:: Instruction ::
Below are some records; work out how many of their lines contain "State" and give the number only.

:: Input ::

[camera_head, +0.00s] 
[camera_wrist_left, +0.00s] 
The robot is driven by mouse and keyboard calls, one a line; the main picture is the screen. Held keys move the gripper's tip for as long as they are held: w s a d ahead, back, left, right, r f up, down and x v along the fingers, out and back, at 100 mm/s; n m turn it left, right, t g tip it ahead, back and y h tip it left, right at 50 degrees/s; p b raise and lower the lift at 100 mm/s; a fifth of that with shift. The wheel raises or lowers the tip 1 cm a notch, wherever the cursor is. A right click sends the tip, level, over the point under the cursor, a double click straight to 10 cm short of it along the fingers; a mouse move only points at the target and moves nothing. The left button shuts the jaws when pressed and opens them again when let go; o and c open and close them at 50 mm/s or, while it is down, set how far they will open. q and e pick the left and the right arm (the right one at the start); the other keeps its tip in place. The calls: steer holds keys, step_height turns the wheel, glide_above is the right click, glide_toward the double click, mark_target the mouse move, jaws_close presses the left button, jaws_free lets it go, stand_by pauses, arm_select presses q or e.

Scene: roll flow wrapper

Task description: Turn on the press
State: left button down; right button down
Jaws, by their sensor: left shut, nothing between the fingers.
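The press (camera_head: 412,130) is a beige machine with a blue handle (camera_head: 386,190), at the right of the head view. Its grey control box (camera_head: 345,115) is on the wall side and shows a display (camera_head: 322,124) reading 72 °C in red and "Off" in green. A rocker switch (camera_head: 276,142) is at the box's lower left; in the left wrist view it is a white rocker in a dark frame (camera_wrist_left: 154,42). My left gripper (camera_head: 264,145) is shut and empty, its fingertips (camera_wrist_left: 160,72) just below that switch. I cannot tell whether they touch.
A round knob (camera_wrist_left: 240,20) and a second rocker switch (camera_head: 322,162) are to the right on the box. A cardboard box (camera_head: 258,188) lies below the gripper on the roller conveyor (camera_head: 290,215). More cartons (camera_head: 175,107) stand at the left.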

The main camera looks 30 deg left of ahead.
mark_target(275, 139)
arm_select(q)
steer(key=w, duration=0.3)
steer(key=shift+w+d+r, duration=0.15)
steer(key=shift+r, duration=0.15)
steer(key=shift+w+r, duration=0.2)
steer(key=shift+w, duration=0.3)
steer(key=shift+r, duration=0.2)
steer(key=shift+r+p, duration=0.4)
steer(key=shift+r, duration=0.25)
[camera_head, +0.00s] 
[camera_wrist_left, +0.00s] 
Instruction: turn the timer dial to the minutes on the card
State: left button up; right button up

:: The output ::
2